§ WORK TO COMPLETE: Set down only the lines running from the one with "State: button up" to the one with "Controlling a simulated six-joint", both lines included, exactly as they stand, please.
··· PROVIDED DATA ···
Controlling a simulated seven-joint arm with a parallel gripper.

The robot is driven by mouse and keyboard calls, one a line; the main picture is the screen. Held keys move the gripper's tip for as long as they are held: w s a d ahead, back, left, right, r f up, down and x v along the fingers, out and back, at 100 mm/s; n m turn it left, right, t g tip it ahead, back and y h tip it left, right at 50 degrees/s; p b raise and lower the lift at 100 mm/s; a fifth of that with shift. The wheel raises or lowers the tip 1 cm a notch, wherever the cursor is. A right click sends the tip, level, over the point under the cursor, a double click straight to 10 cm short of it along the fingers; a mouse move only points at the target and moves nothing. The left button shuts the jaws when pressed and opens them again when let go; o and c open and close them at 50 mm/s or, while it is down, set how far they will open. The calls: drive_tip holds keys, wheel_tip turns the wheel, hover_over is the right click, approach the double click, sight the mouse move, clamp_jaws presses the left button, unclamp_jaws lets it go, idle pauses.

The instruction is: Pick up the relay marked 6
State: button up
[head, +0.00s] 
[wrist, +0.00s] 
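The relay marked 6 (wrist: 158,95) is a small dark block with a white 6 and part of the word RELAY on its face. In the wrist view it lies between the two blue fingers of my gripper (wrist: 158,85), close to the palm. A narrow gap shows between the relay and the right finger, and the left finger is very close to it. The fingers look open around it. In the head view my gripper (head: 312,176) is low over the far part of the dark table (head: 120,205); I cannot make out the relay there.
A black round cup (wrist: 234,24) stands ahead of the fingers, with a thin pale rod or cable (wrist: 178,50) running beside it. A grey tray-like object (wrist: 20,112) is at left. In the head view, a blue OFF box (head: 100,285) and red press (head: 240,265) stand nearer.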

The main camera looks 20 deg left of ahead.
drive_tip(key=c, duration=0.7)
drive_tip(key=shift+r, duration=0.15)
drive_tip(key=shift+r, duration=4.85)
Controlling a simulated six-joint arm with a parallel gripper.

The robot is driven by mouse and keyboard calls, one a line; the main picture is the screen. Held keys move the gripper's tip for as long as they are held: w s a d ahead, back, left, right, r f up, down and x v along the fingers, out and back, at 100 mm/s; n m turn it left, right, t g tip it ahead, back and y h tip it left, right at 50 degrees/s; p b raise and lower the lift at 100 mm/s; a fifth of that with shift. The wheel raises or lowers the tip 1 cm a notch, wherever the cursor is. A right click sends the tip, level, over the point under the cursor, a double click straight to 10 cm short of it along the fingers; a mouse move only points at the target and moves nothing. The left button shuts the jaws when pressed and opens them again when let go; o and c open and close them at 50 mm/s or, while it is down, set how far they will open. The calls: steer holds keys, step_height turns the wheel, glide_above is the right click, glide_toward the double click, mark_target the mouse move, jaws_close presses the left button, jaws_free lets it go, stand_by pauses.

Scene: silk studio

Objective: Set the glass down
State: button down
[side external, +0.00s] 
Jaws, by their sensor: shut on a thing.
···
§ RESULT:
State: button up
[head, +0.00s] 
[wrist, +0.00s] 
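The relay marked 6 (wrist: 158,95) is a small dark block with a white 6 and part of the word RELAY on its face. In the wrist view it lies between the two blue fingers of my gripper (wrist: 158,85), close to the palm. A narrow gap shows between the relay and the right finger, and the left finger is very close to it. The fingers look open around it. In the head view my gripper (head: 312,176) is low over the far part of the dark table (head: 120,205); I cannot make out the relay there.
A black round cup (wrist: 234,24) stands ahead of the fingers, with a thin pale rod or cable (wrist: 178,50) running beside it. A grey tray-like object (wrist: 20,112) is at left. In the head view, a blue OFF box (head: 100,285) and red press (head: 240,265) stand nearer.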

The main camera looks 20 deg left of ahead.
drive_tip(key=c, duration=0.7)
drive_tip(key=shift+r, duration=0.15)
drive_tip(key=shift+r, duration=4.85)
Controlling a simulated six-joint arm with a parallel gripper.

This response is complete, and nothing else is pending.